A couple of months ago we visited Newcastle for a few days, and I found it to be a gorgeous, vibrant, and friendly city. I already thought I'd found the best city in England to live in, namely Sheffield. I may still be right; but I think Newcastle definitely deserves further investigation. Not only is it a beautiful city with stunning modern architectural features harmoniously blending with the classic, but in our short five-day visit we found the city offers a lot in the way of good food, cool art, interesting walks, and a satisfying collection of great pubs.
Constructed by the Normans in 1080, Newcastle became famous for the coal exported from its Northumberland coalfield -- hence the term "coals to Newcastle". The city was the home of Joseph Swan, who invented the electric lightbulb just before Thomas Edison did. (I know this may come as a surprise to my fellow Americans, but it's true!) The city is also home to two universities, which always helps to make a city more cosmopolitan.
On the Saturday of our Geordie holiday we met our friend Siobourn and a couple of her friends at the central rail station and, after a quick pint, we went on a short walking tour of the central area. First we passed the spooky steps of what was once the "New Castle" but of which nothing remains but its keep and one of its gates. Next we walked underneath the "freaky rabbit", a gargoyle which peers down from above a door near St Nicholas' Cathedral and which used to frighten Shiv and her friends when they were young. We ended up in the Crown Posada, a long skinny cask ale lover's pub known locally as the Coffin. The pub dates back to the city's maritime heritage, and legend has it that a Spanish sea captain once bought the pub.
We sat in the tiny snug at the front end which features a pre-Raphaelite stained glass window. Depicted in the glass is some guy in shorts with a sword, and some woman furtively pouring a yellow drink. When we asked who was depicted we were told nobody had any idea, but I suspect there are a number of interesting theories. There is more stained glass featured in the woodwork, and the walls display old photos of the Tyne. The pub is on the National Inventory of History Pub interiors. Andrew and I had a taster of Toon (4.7% ABV, Newcastle Brewery, Tyne & Wear) which tasted like white wine. Since we were in the mood for ale rather than wine we decided on full pints of Gladiator Bitter (4.0% ABV, Hadrian & Border Brewery, Newcastle upon Tyne, Tyne & Wear), which was a great capper for our recent mad-hare experience and an inspiration for fresh theories on the stained glass windows. (Sadly we weren't able to come up with much, except that the man in shorts was probably quite pissed.)

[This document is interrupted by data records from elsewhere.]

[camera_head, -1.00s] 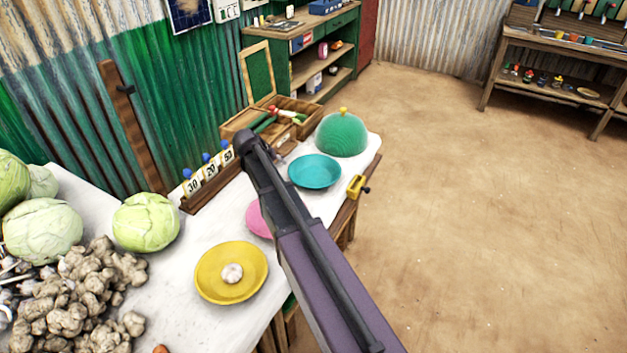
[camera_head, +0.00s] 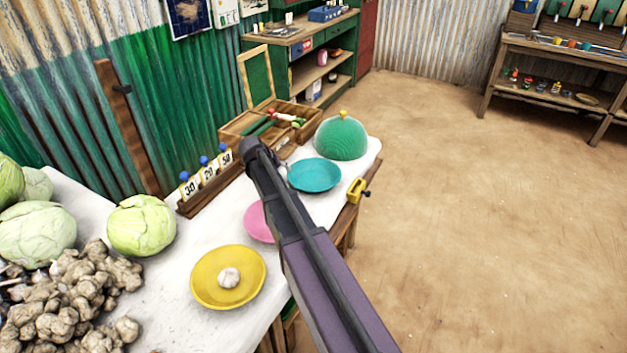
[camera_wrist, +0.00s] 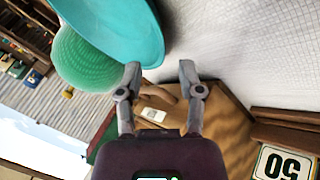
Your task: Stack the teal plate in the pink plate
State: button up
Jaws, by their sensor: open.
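The teal plate (camera_head: 315,175) lies on the white table top, in front of the green dome. It also shows large at the top left of the wrist view (camera_wrist: 118,28). The pink plate (camera_head: 259,222) is on the table nearer to me, partly hidden behind my arm. My gripper (camera_wrist: 160,72) is open and empty in the wrist view, with its left fingertip close to the teal plate's rim; I cannot tell whether it touches. In the head view my arm hides the gripper's fingers.
A yellow plate (camera_head: 206,285) holds a garlic bulb. A green ribbed dome (camera_head: 342,138), an open wooden box (camera_head: 243,127) and a rack of number cards (camera_head: 208,176) stand behind. A yellow clamp (camera_head: 356,190) sits at the table's right edge. Cabbages and ginger fill the left.

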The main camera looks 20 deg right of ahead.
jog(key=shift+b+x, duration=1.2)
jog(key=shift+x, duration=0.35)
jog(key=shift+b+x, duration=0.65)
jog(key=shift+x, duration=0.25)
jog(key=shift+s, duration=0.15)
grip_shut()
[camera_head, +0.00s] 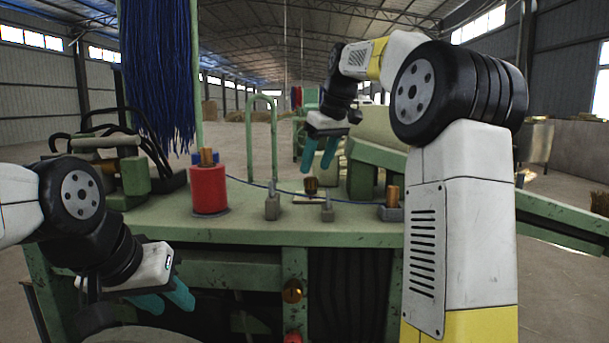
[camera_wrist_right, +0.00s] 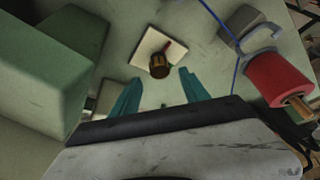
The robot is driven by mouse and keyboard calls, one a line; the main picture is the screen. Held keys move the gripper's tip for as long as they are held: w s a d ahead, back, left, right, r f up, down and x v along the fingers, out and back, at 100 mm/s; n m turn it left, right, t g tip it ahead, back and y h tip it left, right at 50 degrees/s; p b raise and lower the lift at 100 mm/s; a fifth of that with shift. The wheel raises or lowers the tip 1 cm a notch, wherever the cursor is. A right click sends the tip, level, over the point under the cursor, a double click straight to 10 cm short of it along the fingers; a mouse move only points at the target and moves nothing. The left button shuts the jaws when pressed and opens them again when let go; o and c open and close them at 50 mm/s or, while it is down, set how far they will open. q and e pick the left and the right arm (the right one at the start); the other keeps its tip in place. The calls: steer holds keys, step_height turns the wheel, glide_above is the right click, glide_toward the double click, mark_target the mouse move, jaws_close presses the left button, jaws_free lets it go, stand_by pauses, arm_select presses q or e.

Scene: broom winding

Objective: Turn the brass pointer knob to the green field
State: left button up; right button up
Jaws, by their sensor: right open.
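The brass pointer knob (camera_head: 311,186) stands on a small pale square plate on the green machine table (camera_head: 340,232). In the right wrist view the knob (camera_wrist_right: 159,66) sits on the cream plate (camera_wrist_right: 148,47), with a dark red strip beside it. I cannot make out a green field on the plate. My right gripper (camera_head: 320,168) is open and empty, above the knob; in its wrist view the teal fingers (camera_wrist_right: 160,92) are apart, with the knob beyond the gap between them. My left gripper (camera_head: 172,305) is low at the table's front left, away from the knob; its finger gap is unclear.
A red spool (camera_head: 208,189) stands on the table at left, with a blue cord running from it past small grey blocks (camera_head: 272,206). Blue bristles (camera_head: 158,70) hang above. A green block (camera_wrist_right: 62,62) lies left of the plate.

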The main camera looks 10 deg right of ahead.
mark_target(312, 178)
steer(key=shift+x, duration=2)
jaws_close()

As we continued on our pub crawl a heavy wind blew and it began to hail heavily, so we found refuge from the hail gale in the Offshore 44, a strangely quiet pub with a very dark ship's hull-like interior. We took our pints of Theakstons XB (4.8% ABV, T.R. Theakston Ltd., Ripon, North Yorkshire) to the pirate room in the back, limping on our peglegs and muttering "AARRR! AARR!" as we went. It was a bit unnerving as there were five of us and only four life preservers in the room...ah, well, since I'm the California surfer girl I suppose I'd have to be the one to fend for herself if the pub springs a leak and sinks.
Apparently the Offshore gets quite crowded in the evenings. But on this Saturday afternoon it was spookily silent with not even a whisper of music, and the jukebox was located on some upper deck. As the barmaid went in search of music for us we decided to amuse ourselves by telling ghost stories; even though we were lacking the obligatory tin cups of rum we could almost imagine our pub-ship creaking in the waves. This effect was finally interrupted, however, by the dulcet tones of Cheryl Crow, which wasn't exactly the type of music we were hoping for...ah, well, these landlubbers...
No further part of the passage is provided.